_What you are asked to do_
Each line from the one containing "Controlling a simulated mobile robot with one" through the one containing "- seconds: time" is to be retyped exactly, both end lines included, and all other lines left out.

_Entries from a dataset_
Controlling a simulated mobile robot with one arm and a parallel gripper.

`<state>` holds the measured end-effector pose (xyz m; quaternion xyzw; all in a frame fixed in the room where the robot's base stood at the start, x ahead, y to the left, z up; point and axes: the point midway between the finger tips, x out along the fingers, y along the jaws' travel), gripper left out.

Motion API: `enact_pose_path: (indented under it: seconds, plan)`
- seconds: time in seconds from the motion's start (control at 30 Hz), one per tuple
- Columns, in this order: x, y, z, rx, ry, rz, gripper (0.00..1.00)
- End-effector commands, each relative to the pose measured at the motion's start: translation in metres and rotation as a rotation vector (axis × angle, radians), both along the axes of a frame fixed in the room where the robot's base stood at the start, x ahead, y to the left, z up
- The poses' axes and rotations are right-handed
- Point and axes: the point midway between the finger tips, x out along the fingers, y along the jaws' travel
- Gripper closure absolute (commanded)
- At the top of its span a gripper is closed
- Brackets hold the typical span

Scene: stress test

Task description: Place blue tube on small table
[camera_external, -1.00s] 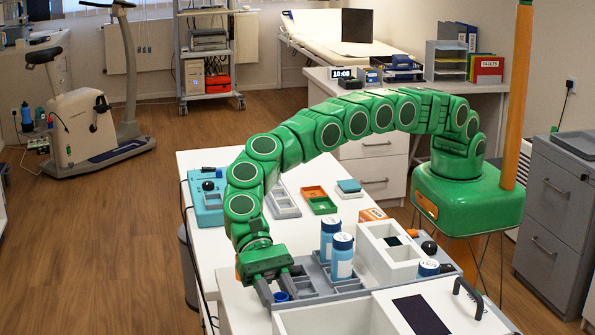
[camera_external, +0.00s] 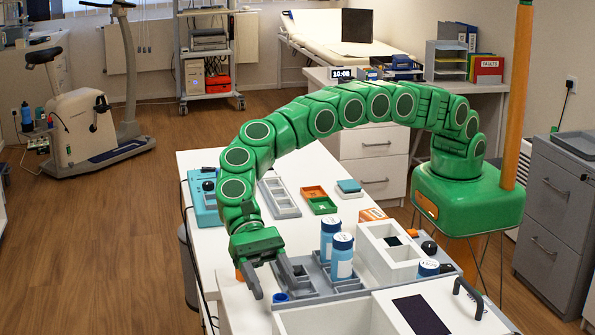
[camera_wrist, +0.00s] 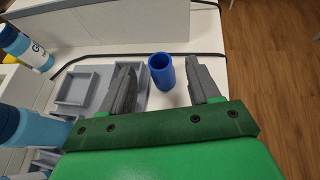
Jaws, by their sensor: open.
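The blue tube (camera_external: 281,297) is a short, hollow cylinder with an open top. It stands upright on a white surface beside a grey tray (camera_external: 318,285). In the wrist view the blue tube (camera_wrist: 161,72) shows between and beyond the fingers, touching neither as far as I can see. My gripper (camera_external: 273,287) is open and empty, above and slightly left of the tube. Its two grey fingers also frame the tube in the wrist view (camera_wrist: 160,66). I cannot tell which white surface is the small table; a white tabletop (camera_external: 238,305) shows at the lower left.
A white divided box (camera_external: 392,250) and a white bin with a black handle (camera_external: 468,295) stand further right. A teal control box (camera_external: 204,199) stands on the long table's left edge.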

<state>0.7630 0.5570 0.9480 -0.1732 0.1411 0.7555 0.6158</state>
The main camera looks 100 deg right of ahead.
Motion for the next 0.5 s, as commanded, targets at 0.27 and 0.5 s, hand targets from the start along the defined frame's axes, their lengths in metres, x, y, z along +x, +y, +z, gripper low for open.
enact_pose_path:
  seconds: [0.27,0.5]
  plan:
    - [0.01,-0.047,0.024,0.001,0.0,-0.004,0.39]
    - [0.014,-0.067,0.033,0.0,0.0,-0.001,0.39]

==

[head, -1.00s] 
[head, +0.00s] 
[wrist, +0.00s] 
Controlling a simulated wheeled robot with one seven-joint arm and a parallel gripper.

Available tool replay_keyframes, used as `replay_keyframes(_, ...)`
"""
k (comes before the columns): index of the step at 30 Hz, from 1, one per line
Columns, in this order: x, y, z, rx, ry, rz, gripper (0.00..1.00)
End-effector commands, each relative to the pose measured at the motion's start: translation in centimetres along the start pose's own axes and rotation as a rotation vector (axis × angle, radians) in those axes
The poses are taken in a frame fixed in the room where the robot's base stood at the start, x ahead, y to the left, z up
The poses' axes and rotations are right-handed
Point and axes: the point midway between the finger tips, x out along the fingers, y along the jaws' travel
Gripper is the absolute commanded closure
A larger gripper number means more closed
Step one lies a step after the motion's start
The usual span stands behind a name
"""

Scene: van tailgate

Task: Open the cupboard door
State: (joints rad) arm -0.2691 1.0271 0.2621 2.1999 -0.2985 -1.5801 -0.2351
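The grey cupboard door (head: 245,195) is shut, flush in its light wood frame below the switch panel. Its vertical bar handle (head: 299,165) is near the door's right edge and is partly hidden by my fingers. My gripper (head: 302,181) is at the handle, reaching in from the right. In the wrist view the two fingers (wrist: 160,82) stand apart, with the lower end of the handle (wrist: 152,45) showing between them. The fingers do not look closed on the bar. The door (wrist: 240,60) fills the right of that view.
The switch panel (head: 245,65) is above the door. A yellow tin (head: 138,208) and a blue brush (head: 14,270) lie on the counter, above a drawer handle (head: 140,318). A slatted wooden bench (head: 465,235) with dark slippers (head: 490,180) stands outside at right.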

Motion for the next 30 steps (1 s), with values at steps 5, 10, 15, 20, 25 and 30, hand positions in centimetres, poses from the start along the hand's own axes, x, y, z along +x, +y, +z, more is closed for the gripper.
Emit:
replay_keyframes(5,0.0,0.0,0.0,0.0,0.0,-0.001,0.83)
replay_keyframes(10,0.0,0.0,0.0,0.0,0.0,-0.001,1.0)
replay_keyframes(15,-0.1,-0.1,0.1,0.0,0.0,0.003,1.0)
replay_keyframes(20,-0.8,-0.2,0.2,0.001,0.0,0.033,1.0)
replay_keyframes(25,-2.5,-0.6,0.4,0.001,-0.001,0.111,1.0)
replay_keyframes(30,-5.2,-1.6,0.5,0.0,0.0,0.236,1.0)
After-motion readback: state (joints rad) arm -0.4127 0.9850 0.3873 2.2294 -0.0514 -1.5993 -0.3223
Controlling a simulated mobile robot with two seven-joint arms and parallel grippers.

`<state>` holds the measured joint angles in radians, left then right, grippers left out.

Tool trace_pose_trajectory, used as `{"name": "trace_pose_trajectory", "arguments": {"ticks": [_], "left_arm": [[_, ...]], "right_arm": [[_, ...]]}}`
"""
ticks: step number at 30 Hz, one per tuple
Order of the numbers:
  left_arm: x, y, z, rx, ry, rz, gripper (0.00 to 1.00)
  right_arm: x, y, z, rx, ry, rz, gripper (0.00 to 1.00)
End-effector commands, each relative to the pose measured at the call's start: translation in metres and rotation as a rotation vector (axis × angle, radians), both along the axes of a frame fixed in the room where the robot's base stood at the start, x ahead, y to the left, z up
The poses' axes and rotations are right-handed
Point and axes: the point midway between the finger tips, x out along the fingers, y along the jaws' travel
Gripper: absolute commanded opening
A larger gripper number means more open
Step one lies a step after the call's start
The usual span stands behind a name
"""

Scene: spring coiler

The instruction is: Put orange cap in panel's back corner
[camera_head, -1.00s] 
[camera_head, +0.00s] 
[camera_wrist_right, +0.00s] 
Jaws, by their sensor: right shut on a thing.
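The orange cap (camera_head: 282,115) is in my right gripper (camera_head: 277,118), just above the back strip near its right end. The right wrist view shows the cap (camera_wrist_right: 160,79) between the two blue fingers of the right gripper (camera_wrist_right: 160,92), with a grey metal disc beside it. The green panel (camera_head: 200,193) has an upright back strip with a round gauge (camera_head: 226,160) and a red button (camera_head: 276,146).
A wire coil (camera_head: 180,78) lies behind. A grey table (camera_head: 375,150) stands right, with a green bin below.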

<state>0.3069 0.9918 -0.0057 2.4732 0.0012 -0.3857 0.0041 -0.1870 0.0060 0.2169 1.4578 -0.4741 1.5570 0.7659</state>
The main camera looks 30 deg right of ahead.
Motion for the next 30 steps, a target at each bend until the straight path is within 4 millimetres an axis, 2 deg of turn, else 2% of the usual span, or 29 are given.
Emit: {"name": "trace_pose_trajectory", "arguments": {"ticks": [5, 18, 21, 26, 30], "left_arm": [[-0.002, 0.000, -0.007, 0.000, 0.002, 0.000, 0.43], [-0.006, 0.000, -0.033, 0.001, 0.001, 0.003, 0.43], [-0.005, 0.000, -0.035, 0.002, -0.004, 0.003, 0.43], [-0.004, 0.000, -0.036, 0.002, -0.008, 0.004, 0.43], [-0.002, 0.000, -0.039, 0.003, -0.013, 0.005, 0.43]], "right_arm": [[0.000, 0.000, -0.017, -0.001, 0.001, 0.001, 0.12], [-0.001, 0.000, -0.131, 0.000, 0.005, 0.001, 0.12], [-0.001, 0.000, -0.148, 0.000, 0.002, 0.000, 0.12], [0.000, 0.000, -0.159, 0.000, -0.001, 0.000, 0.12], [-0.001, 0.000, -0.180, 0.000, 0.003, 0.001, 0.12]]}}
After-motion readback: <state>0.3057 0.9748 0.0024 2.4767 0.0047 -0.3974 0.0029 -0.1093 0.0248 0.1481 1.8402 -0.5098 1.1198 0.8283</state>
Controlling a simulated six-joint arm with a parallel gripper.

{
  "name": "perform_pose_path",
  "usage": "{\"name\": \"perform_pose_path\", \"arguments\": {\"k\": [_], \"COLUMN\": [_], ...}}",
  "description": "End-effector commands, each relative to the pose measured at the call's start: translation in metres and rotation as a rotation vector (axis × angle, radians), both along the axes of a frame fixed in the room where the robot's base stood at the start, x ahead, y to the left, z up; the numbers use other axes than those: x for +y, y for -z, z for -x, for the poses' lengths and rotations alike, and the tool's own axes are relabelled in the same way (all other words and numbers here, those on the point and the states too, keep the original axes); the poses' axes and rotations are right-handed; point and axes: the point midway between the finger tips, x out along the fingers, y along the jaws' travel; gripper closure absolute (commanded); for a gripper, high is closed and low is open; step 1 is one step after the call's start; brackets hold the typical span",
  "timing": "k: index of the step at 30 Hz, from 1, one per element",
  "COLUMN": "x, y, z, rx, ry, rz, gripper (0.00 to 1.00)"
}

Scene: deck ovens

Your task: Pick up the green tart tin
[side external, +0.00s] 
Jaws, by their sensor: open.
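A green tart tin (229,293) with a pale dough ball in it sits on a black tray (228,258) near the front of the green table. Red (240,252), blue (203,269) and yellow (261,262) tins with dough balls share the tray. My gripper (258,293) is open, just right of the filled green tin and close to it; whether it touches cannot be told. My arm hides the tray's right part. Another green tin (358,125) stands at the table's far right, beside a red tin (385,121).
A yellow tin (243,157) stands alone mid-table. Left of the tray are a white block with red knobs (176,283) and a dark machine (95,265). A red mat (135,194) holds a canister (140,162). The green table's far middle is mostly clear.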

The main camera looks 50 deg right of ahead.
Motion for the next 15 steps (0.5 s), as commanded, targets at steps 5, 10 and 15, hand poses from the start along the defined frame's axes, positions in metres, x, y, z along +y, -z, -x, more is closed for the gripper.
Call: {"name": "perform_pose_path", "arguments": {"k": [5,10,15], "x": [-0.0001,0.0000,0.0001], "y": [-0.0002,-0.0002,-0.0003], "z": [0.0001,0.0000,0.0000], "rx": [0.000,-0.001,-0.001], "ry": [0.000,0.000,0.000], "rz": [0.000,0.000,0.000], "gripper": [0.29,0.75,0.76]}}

_Result_
Controlling a simulated mobile robot with one arm and a parallel gripper.

`<state>` holds the measured end-effector pose (xyz m; quaternion xyzw; all in a frame fixed in the room where the robot's base stood at the start, x ahead, y to the left, z up; point and axes: the point midway between the finger tips, x out along the fingers, y along the jaws' travel), gripper left out.

Motion API: `enact_pose_path: (indented under it: seconds, plan)`
- seconds: time in seconds from the motion's start (control at 30 Hz), one per tuple

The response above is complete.